Peki yayılmacı bir tür olan TOMA’yla nasıl başa çıkılır? Bir toplum düşmanı olarak dizayn edilen bu türün bu anti-demokratik iklim ve toprakta semirmesine şaşmamak gerek. TOMA, demokrasinin yeni filizlenmeye başlayıp topraktan kafasını yeni çıkarmaya başladığı yerleri çok seviyor. Demokrasiyi ivedilikle tomakrasiye çevirmeyi de aynı şekilde. TOMA’yla başa çıkmak için onu ana besin kaynağı olan sudan uzak tutmak gerekiyor. Suyu sömüren diğer türleri de suyun başından uzak tutmak gerek tabi.
Geçtiğimiz hafta sonu, 29 Haziran 2013 Cumartesi günü İstanbul Kadıköy’de binlerce eylemci dünyanın 140 ülkesinden 600’e yakın iklim aktivistiyle bir araya gelip iklim değişikliğine dur diyen bir etkinlik gerçekleştirdi. Yürüyüşle başlayan bu etkinlikte Su Hakkı Kampanyası’nın “Toma için değil, yaşam için su” diyen pankartı durumu özetliyordu.

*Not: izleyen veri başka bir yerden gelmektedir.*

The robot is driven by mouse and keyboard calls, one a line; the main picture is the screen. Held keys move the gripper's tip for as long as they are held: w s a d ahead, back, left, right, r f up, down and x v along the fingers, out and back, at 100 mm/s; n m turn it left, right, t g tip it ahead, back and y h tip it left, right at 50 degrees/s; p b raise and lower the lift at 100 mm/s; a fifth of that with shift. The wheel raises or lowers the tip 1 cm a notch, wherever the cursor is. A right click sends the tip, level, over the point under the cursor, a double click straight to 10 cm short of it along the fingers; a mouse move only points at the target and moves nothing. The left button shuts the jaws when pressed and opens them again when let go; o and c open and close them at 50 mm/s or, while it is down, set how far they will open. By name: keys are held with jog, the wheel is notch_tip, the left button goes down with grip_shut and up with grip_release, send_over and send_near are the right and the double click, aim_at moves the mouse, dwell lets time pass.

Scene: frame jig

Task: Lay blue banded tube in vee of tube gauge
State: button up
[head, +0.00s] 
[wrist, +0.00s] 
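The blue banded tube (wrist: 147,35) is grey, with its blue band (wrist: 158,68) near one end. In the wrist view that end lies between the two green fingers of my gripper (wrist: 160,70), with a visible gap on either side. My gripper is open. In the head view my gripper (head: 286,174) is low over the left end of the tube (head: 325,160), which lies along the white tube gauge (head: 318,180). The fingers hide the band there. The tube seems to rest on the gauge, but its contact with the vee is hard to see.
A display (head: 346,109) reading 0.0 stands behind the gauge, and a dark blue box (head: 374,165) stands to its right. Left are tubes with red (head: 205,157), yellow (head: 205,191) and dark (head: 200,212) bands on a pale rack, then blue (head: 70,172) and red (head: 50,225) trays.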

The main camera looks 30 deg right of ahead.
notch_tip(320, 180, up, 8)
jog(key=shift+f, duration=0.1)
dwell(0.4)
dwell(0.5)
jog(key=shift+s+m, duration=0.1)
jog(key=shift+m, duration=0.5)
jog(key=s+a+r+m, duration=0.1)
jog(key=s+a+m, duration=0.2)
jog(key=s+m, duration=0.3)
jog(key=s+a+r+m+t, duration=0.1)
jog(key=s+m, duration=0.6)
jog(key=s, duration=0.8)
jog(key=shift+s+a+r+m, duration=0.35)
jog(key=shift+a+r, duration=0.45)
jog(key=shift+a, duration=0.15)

Su toplumu ayrıştıran, yaralayan ve yok eden güçlerin elinde bir silah olmamalı. Su iletişim, karşılıklı anlayış ve barış getiren ve dayanışmanın sesi olan bir varlık olmaya devam etmeli.
Türkiye’nin ve dünyanın dört bir yanında suyunu hayatını savunur gibi koruyup kollayanlara da bu yazıdan selam olsun!